The subsidies given by the Common Agriculture Policy to the farmers is causing over production. The European Union cannot use all of its agricultural products, so it sells them on a cheap rate to the third country. This undercuts the local farmers, who cannot compete with the heavily-subsidised imports, and so distorts the market (though the EU is not alone in this, as the US also dumps subsidised agricultural products on the developing markets).
The Common Agriculture Policy is committed for the subsidies to use all its agriculture land which not only leads to overproduction but, in fact, the farmers use chemicals to grow more crops than the demand of the consumers in the society. Excessive chemicals are found in samples of lettuce, tomatoes, apples, peaches. Health Authorities have warned that the residues resulting from excessive pesticide use may pose a public health risk, but also insist that it would require daily exposure to the chemicals to have any significant health impact.

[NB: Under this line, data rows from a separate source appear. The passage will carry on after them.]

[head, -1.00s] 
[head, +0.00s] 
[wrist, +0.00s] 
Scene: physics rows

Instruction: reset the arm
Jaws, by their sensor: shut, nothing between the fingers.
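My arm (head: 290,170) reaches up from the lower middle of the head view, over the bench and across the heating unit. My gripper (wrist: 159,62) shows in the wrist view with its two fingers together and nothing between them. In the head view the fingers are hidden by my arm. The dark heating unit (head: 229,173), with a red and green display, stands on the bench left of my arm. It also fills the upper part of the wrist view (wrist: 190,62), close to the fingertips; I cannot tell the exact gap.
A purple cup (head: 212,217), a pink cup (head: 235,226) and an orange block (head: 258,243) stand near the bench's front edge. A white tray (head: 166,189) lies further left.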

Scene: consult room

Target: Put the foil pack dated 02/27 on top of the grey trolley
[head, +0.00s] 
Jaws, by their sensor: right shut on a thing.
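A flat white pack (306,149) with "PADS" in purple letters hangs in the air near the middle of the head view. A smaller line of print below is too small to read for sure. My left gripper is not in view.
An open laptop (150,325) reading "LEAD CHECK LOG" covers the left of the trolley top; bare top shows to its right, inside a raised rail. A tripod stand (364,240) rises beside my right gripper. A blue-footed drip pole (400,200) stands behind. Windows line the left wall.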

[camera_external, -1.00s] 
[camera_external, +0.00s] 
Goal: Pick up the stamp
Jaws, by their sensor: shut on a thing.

Moreover, boycotting local produce will not help and severely penalise those farmers who do their utmost to abide by the regulations in very difficult circumstances. I believe that it would be much more effective if the Authorities were to carry out continuous educational and awareness campaigns. Regular and sporadic inspections and monitoring should improve the current situation.
The Common Agriculture Policy is somehow biased as 70% of its funds are going to only 20% of Europe's farms - predominantly the largest - and leaves nearly three- quarters of EU farmers surviving on less than £5,000 a year. Small farmers account for about 40% of EU farms, but receive only 8% of available subsidies from Brussels.
MEASURES TO RESTRICT PRODUCTION:
For some commodities like milk, sugar, wine and crops has positive incentive on production of higher support prices and direct aids have been limited by the simultaneous use of supply control measures. In the case of milk and sugar, the production response to higher prices is limited by Production Quotas. In the case of arable crops, the production response was reduced by a land, set-aside requirement implemented in 1994 and only finally removed in the context of high World Grain Prices in the 2008 Health Check. In the case of beef and sheep, the coupled premiums were limited to a fixed number of head by the Member States and at farm level. In the case of vineyards, a system of planting right restrictions has been in place since 1976. This introduced a ban on new vineyard plantings in order to limit the production of table wines and prevent structural surpluses, with limited exceptions. The extent of the supply-limiting effect of milk and sugar quotas and vine planting rights could, in principle, be determined by the size of the quota rents these restrictions engendered. In the case of milk and planting rights, rents could be revealed through market trades in quota rights and planting rights, respectively, though these markets tended to be heavily regulated so the market prices probably underestimated the true size of the rents. In any case these rents varied over time depending upon the producers’ marginal costs and the expected return from product sales.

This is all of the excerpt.